By JOHN T. WARD
A decade-long effort to save an endangered artifact of African-American history cleared a major milestone Thursday night when the Red Bank zoning board approved a developer’s plan to rebuild the T. Thomas Fortune house and create 31 apartments on its one-acre property.
Borough-based homebuilder Roger Mumford, who vowed to restore and donate the house for use as a cultural center before he would seek certificates of occupancy for the apartments, was hailed as the last-chance savior of a vital relic of the civil rights movement that its current owners want to raze. Residents told the board before its vote that Mumford deserved the tradeoff of more than a dozen variances, most of them arising from the apartment plan.
“If a development project has ever given back to the community, it’s this one,” said Kalman Pipo, a member of the borough’s Historic Preservation Commission. “If this project doesn’t go through, we are going to lose this house” to the wrecking ball, he said.
Mumford, right, meets 88-year-old George Bowden, who launched the Fortune house preservation effort with now-Councilman Ed Zipprich in 2006. Below, Gilda Rogers, who co-leads a foundation to save the house, with fellow Historic Preservation Commission member Michaela Ferrigine after the hearing. (Photos by John T. Ward. Click to enlarge.)
Over nearly three hours of testimony, much of it with the lights dimmed for slideshows, architects and planners for Mumford’s company, Yellow Brook Property Company LLC, laid out a plan for the one-acre property on Drs. James Parker Boulevard.
Describing himself as a reader of history who hadn’t heard of Fortune until recently, Mumford told the board he’d execute a full and historically accurate restoration of the badly deteriorated Second Empire-style Fortune house.
He estimated the acquisition, rehabilitation and infrastructure costs associated with house would total around $2.5 million.
He said he plans to sell the house for $1, in all likelihood to the T. Thomas Fortune Project, a nonprofit organization co-chaired by Gilda Rogers and architect Mark Fitzsimmons, for use as a museum and cultural center. [The original version of this article contained incorrect information in the preceding sentence.]
The other aspect of the plan calls for 31 apartments in a single, four-story structure to be erected behind the Fortune residence at more than twice the density allowed by zoning law. The plan, dubbed Fortune Square, also needed height, setback and parking variances, among other waivers.
Here’s Mumford’s detailed description, filed with the borough in May: Fortune House Project Narrative
Most, though not all, of the commentary from the audience was in support of the tradeoff of variances for preservation. But Ed O’Neill, an architect who lives nearby on Herbert Street, questioned the extent of the density variance, calling the apartment building “just too large.” And Historic Preservation Commission member Charles Nickerson, who dissented from that advisory body’s approval of the plan, told the board it should reject the proposal.
“I’m not sure we’ve really thought this out” or put enough effort into raising funds to preserve the site without additional development, he said. “We’re treating this as a second-class historical property.”

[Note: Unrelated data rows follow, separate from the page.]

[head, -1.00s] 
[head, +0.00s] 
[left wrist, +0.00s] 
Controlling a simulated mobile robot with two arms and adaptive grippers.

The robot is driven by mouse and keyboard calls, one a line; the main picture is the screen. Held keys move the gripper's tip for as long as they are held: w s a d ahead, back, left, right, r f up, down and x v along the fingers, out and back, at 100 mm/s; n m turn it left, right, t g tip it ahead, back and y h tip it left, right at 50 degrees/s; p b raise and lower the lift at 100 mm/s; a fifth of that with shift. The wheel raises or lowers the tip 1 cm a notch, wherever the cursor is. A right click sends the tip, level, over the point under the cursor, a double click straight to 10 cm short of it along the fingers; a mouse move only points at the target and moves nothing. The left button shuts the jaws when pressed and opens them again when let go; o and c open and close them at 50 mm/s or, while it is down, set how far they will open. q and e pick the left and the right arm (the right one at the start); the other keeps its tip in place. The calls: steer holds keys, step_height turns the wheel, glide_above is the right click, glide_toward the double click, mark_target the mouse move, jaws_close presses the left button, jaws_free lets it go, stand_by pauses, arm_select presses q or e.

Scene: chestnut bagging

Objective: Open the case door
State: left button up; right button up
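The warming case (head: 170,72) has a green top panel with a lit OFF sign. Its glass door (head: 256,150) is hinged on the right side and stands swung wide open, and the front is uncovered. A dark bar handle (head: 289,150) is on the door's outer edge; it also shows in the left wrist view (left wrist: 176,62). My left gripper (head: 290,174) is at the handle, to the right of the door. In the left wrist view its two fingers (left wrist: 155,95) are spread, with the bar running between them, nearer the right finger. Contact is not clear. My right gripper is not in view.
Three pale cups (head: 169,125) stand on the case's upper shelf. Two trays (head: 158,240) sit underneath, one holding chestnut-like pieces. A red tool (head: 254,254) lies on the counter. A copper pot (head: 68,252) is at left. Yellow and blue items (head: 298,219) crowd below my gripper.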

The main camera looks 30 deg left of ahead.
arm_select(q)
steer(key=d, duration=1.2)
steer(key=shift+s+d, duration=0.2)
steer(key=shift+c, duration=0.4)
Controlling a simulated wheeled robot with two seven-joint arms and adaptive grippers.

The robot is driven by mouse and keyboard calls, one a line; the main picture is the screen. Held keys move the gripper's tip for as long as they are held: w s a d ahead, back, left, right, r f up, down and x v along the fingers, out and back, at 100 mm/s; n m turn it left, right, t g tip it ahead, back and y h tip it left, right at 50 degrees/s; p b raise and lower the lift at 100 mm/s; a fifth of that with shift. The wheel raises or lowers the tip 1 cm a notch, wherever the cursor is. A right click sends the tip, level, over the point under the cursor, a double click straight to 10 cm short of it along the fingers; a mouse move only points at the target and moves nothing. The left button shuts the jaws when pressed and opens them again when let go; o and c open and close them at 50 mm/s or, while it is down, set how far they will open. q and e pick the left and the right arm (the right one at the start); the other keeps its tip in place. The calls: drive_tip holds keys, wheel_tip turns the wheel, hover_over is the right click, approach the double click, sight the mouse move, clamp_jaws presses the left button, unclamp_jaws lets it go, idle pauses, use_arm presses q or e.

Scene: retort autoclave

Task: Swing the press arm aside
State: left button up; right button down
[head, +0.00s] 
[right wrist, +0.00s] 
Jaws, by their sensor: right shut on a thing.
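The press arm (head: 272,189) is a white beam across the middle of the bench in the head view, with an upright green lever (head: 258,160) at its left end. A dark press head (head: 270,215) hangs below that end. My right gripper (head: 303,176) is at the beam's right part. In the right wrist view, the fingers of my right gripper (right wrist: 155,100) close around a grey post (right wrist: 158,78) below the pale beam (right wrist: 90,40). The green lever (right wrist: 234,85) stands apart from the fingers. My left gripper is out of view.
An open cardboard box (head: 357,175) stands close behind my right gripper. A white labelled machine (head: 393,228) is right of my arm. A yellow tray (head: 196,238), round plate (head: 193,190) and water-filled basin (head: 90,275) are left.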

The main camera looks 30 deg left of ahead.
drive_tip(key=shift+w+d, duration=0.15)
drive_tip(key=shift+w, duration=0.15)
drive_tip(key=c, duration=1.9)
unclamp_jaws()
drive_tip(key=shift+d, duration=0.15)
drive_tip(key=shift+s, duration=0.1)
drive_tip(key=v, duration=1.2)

But others urged approval. “There is no money falling from the sky for historical preservation,” said HPC member Mary Gilligan, of South Street.
Birgit Mondesir of William Street said the Mumford plan was “an opportunity to right the wrongs” in which vital markers of history had been lost, much of it deliberately.

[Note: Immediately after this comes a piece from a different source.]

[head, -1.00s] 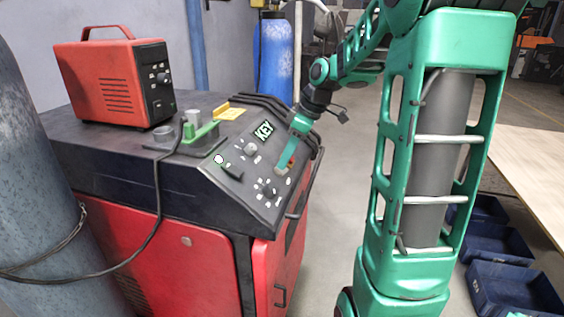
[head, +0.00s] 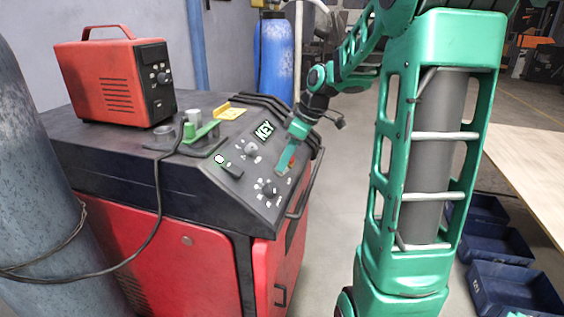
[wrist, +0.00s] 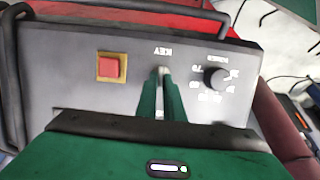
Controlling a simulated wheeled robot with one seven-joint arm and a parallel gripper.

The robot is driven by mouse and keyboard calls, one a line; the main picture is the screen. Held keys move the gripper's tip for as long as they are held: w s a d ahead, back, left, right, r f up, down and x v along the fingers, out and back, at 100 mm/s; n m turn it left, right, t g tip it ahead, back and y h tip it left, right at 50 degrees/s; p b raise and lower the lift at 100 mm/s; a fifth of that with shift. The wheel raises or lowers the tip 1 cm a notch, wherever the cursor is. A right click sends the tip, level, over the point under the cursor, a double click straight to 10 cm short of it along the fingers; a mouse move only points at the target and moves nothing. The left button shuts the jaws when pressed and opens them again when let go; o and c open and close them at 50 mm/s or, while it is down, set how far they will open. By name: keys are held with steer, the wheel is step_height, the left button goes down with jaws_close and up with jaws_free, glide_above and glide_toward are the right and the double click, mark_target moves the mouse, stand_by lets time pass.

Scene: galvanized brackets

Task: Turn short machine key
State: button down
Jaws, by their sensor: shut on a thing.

“We have precious little African-American history in this country,” she said. “We suffer from a lack of knowledge.”
Sighle Singh, who lives next door to the Fortune site in the Bergen Square condos, told the board that she’d come to the hearing expecting to oppose the plan, partly on concerns about parking, but had been swayed by the presentation.

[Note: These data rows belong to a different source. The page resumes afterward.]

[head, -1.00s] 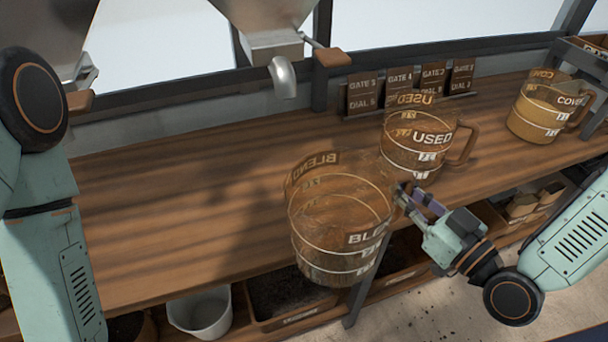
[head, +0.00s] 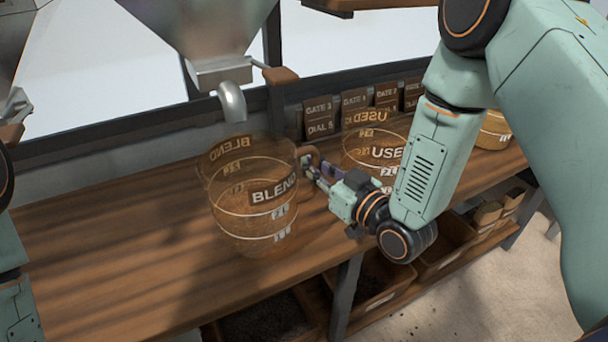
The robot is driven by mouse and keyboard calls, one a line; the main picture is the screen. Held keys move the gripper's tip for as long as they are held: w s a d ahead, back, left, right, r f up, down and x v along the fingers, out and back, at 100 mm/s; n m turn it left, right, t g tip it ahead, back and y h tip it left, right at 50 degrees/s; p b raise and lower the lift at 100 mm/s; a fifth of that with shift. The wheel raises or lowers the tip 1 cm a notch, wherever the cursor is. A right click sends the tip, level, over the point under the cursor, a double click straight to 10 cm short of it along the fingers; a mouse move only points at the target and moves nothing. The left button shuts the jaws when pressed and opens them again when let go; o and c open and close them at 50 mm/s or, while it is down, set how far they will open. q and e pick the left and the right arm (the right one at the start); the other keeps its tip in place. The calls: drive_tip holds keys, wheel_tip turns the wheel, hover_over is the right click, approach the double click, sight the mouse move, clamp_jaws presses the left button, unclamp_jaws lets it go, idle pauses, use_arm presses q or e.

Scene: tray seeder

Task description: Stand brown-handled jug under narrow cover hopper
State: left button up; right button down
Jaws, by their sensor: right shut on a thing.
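The clear jug marked BLEND (head: 250,215) has a brown handle (head: 308,155) at its right side. My right gripper (head: 312,175) is shut on that handle. The jug is nearly upright over the bench, in front of and below a hopper (head: 200,30) with a curved metal spout (head: 232,102). I cannot tell whether its base touches the bench. A second hopper (head: 12,50) is cut off at the left edge. No label tells me which hopper is the narrow cover one. My left gripper is out of view.
A jug marked USED (head: 365,150) stands just right of my right gripper, partly hidden. Another jug (head: 494,132) shows behind my right arm. Gate and dial plates (head: 355,103) stand along the back. The wooden bench (head: 100,250) is clear at the left.

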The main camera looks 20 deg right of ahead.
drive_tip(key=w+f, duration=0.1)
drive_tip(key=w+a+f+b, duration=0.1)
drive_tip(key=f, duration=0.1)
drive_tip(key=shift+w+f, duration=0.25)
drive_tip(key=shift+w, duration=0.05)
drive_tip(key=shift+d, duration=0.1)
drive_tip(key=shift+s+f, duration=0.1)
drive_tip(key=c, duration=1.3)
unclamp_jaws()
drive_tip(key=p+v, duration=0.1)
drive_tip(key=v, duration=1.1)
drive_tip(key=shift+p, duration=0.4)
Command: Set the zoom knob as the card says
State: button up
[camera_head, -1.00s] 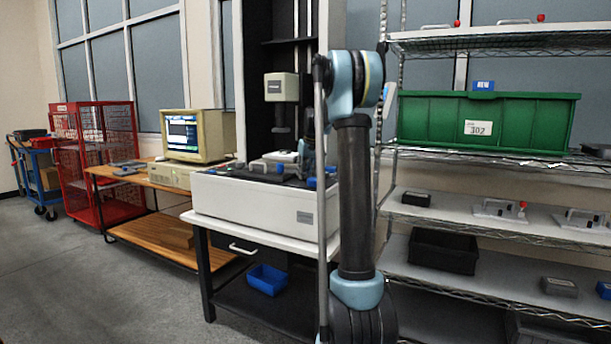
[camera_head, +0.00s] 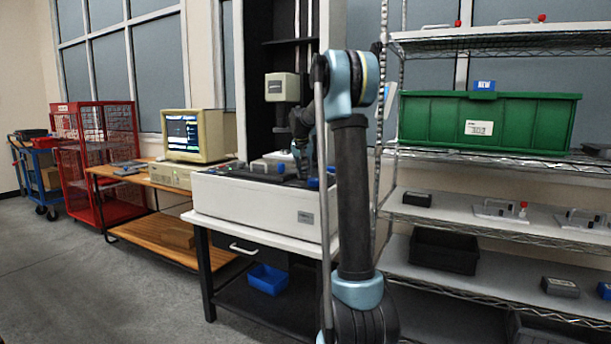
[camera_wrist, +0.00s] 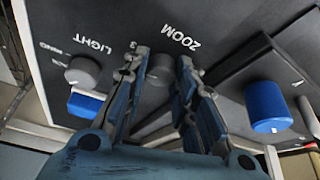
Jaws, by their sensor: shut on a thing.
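The zoom knob (camera_wrist: 160,66) is a grey round knob below the printed word ZOOM on a dark panel in the wrist view. My gripper (camera_wrist: 162,74) has one finger on each side of it and is shut on it. The fingers hide the knob's sides and most of its scale; a "3" shows by the left finger. In the head view my gripper (camera_head: 301,158) is over the top of the white machine (camera_head: 255,203), and the knob cannot be made out there. I cannot make out a readable card in either view.
In the head view a computer monitor (camera_head: 204,136) stands left of the machine and a wire shelf (camera_head: 480,156) stands right.

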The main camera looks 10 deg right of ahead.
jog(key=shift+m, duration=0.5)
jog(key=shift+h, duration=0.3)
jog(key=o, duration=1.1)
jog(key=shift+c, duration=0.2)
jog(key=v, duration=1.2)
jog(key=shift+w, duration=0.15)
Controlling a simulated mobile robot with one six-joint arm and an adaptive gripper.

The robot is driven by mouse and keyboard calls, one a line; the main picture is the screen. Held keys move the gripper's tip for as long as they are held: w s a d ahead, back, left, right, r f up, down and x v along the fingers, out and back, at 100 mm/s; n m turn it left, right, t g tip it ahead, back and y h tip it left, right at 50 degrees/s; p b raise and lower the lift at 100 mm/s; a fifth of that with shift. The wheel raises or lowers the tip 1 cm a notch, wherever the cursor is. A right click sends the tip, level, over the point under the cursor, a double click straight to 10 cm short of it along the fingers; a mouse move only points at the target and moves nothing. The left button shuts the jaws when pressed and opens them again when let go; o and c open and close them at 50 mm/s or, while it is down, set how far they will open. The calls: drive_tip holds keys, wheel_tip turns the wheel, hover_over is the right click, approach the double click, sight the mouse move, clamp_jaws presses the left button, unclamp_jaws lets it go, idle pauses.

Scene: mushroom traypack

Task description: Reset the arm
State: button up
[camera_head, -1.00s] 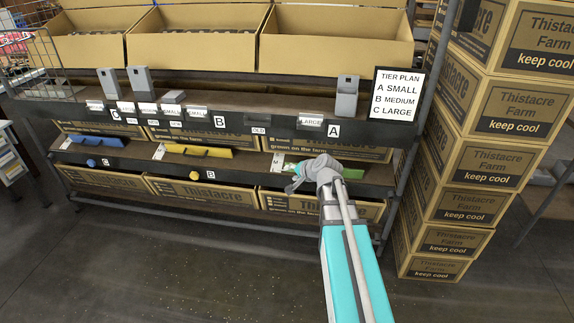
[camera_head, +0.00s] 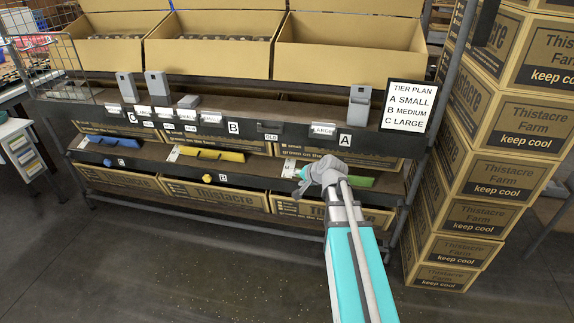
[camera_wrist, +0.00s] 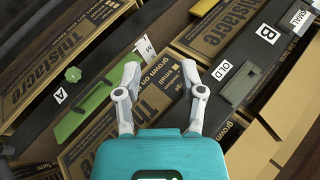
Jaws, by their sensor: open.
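My arm reaches up from the bottom of the head view, and my gripper (camera_head: 303,184) is in front of the lower shelf at the right. In the wrist view my gripper (camera_wrist: 165,80) is open, with its two grey fingers apart and nothing between them. A green piece with a handle (camera_wrist: 84,117) lies on the shelf left of the fingers, near label A (camera_wrist: 60,96). In the head view the green piece (camera_head: 361,181) is partly hidden behind my wrist.
A blue piece (camera_head: 110,139) and a yellow piece (camera_head: 212,155) lie further left on the same shelf. Open cartons (camera_head: 350,60) stand on the top tier. Stacked cartons (camera_head: 480,190) rise close on the right. The floor (camera_head: 190,270) in front is clear.

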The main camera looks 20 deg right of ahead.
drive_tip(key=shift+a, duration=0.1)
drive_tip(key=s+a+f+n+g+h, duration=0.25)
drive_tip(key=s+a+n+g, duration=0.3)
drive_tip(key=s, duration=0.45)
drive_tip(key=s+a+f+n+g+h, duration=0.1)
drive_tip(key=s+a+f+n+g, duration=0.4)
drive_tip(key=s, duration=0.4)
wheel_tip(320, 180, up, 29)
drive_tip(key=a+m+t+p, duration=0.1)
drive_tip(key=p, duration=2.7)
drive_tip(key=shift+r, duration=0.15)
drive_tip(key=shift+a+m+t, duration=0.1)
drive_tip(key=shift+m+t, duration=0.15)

“It would be a vast improvement over what I see every day,” she said.
Ray Mass was the only board member to comment on the plan, and said he would vote to approve it “in light of recent events” in spite of it needing “a lot of variances.” The approval vote, on his motion, was unanimous, and the audience burst into applause.
Timothy Thomas Fortune, born into slavery in Florida in 1856, became an ardent advocate of civil rights and racial integration through his pioneering journalism. He bought the three-story house in 1901, and over the next decade entertained W.E.B DuBois, Booker T. Washington, Marcus Garvey and other leading lights of the post-Civil War drive for equal rights for African-Americans.
For generations, the property has been owned by members of the Vaccarelli family, who for many years ran a commercial bakery there. It’s now owned by Assunta Vaccarelli of Red Bank and James Vacarelli of Shrewsbury, according to documents filed with the application.
Mumford told the board a family member had approached him with an offer to sell the property last November, after the owners had rejected a purchase offer from the New Jersey Green Acres program. The family was preparing to demolish the house, he said
The Fortune house won placement on the National Register of Historic Places in 1976, and remains one of only two sites in New Jersey associated with African-American history, according to Rogers — the other being Hinchcliffe Stadium in Paterson, past home to several Negro League baseball teams.